Dalam Pasal 58 ayat 4 dalam Undang-Undang Nomor 24 Tahun 2013 tentang Perubahan atas Undang-Undang Nomor 23 Tahun 2006 mengenai Administrasi Kependudukan, dijelaskan bahwa data kependudukan yang dikelola oleh Kementerian Dalam Negeri dapat dimanfaatkan untuk berbagai kepentingan, seperti pelayanan publik, perencanaan pembangunan, pengalokasian anggaran, penguatan demokrasi, serta penegakan hukum dan pencegahan kejahatan. Selanjutnya, dalam Pasal 64 ayat 2, undang-undang ini menegaskan bahwa NIK menjadi nomor identitas tunggal untuk semua urusan pelayanan publik.

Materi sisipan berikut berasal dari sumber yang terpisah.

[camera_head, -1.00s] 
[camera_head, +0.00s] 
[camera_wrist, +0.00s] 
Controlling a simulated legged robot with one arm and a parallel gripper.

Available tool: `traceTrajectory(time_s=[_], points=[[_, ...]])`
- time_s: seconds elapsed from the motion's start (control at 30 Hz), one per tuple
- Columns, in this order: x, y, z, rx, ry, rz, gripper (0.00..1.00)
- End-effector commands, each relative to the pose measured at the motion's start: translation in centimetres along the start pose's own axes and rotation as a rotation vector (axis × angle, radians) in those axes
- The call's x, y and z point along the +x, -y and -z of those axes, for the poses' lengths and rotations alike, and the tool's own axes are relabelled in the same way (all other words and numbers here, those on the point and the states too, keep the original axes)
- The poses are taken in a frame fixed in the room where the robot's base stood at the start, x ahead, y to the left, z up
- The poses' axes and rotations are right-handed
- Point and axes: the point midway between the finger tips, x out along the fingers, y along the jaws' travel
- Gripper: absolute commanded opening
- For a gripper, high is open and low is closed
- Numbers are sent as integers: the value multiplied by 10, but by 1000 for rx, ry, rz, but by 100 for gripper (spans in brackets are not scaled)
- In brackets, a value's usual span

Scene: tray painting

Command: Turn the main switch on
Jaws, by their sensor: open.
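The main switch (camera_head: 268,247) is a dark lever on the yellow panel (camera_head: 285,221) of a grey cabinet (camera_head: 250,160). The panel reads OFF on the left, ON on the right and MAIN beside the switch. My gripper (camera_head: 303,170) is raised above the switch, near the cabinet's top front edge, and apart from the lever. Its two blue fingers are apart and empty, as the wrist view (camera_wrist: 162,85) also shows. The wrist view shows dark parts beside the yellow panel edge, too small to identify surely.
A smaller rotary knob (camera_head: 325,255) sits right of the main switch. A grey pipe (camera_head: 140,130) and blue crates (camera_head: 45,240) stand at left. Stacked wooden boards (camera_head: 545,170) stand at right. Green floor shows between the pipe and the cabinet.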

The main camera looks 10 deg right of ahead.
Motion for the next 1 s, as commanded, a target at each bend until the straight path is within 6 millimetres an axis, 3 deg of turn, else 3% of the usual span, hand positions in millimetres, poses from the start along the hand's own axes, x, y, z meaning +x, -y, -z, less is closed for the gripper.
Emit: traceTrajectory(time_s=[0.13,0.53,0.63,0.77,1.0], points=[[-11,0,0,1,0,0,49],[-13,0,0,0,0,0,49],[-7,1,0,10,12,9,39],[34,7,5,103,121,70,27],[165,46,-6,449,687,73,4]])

Pengaturan lebih lanjut mengenai pemanfaatan data kependudukan ini dijelaskan dalam Permendagri Nomor 17 Tahun 2023, yang merupakan perubahan atas Permendagri Nomor 102 Tahun 2019. Permendagri ini mengatur mengenai pemberian hak akses dan pemanfaatan data kependudukan, yang implementasinya dilakukan melalui perjanjian kerja sama (PKS) antara dinas dukcapil di daerah dan perangkat daerah (sebagai pengguna). Tujuannya adalah untuk melakukan verifikasi dan validasi data penerima layanan publik agar pelayanan publik dapat diselenggarakan secara efektif dan akuntabel.
Pasal 18A Permendagri Nomor 17 Tahun 2023, diatur bahwa pengguna diwajibkan untuk menerapkan standar keamanan serta memiliki sertifikat standar keamanan, dengan mengutamakan Standar Nasional Indonesia di bidang keamanan informasi atau keamanan siber, sesuai dengan ketentuan peraturan perundang-undangan yang berlaku.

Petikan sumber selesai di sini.